SET TASK —
Below you will find a set of lines. Repeat them all exactly.

SUPPLIED MATERIAL —
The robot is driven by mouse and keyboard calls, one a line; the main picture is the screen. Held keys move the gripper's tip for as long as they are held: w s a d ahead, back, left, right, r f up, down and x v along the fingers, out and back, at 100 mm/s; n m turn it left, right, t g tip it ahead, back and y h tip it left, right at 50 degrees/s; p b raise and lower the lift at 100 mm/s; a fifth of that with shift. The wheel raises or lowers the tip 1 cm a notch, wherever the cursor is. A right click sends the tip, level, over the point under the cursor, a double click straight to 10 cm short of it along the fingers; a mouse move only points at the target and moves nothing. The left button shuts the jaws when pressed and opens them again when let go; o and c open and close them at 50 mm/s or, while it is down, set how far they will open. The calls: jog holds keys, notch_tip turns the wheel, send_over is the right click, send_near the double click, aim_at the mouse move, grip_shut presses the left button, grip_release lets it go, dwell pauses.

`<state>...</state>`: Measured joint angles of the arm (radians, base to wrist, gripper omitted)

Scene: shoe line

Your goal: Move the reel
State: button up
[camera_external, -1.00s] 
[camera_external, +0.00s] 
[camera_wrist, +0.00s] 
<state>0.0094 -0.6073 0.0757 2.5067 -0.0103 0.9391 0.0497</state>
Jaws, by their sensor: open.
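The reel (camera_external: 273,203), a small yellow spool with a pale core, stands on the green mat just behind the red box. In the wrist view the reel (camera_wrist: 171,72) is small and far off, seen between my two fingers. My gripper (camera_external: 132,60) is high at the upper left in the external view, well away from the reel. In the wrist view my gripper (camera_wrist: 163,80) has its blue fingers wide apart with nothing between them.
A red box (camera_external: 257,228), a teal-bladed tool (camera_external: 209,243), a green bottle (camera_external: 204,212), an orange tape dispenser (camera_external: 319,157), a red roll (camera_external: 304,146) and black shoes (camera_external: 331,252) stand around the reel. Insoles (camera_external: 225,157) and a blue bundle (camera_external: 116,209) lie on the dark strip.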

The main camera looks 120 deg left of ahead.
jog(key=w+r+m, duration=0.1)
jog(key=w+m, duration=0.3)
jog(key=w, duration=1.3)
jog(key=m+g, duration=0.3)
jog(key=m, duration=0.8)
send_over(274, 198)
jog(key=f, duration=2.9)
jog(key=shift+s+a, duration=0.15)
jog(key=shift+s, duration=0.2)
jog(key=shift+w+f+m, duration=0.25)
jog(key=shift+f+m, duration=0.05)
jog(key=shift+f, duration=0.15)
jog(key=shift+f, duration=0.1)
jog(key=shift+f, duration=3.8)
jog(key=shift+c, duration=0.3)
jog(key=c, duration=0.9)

THE RESULT —
The robot is driven by mouse and keyboard calls, one a line; the main picture is the screen. Held keys move the gripper's tip for as long as they are held: w s a d ahead, back, left, right, r f up, down and x v along the fingers, out and back, at 100 mm/s; n m turn it left, right, t g tip it ahead, back and y h tip it left, right at 50 degrees/s; p b raise and lower the lift at 100 mm/s; a fifth of that with shift. The wheel raises or lowers the tip 1 cm a notch, wherever the cursor is. A right click sends the tip, level, over the point under the cursor, a double click straight to 10 cm short of it along the fingers; a mouse move only points at the target and moves nothing. The left button shuts the jaws when pressed and opens them again when let go; o and c open and close them at 50 mm/s or, while it is down, set how far they will open. The calls: jog holds keys, notch_tip turns the wheel, send_over is the right click, send_near the double click, aim_at the mouse move, grip_shut presses the left button, grip_release lets it go, dwell pauses.

`<state>...</state>`: Measured joint angles of the arm (radians, base to wrist, gripper omitted)

Scene: shoe line

Your goal: Move the reel
State: button up
[camera_external, -1.00s] 
[camera_external, +0.00s] 
[camera_wrist, +0.00s] 
<state>0.0094 -0.6073 0.0757 2.5067 -0.0103 0.9391 0.0497</state>
Jaws, by their sensor: open.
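The reel (camera_external: 273,203), a small yellow spool with a pale core, stands on the green mat just behind the red box. In the wrist view the reel (camera_wrist: 171,72) is small and far off, seen between my two fingers. My gripper (camera_external: 132,60) is high at the upper left in the external view, well away from the reel. In the wrist view my gripper (camera_wrist: 163,80) has its blue fingers wide apart with nothing between them.
A red box (camera_external: 257,228), a teal-bladed tool (camera_external: 209,243), a green bottle (camera_external: 204,212), an orange tape dispenser (camera_external: 319,157), a red roll (camera_external: 304,146) and black shoes (camera_external: 331,252) stand around the reel. Insoles (camera_external: 225,157) and a blue bundle (camera_external: 116,209) lie on the dark strip.

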The main camera looks 120 deg left of ahead.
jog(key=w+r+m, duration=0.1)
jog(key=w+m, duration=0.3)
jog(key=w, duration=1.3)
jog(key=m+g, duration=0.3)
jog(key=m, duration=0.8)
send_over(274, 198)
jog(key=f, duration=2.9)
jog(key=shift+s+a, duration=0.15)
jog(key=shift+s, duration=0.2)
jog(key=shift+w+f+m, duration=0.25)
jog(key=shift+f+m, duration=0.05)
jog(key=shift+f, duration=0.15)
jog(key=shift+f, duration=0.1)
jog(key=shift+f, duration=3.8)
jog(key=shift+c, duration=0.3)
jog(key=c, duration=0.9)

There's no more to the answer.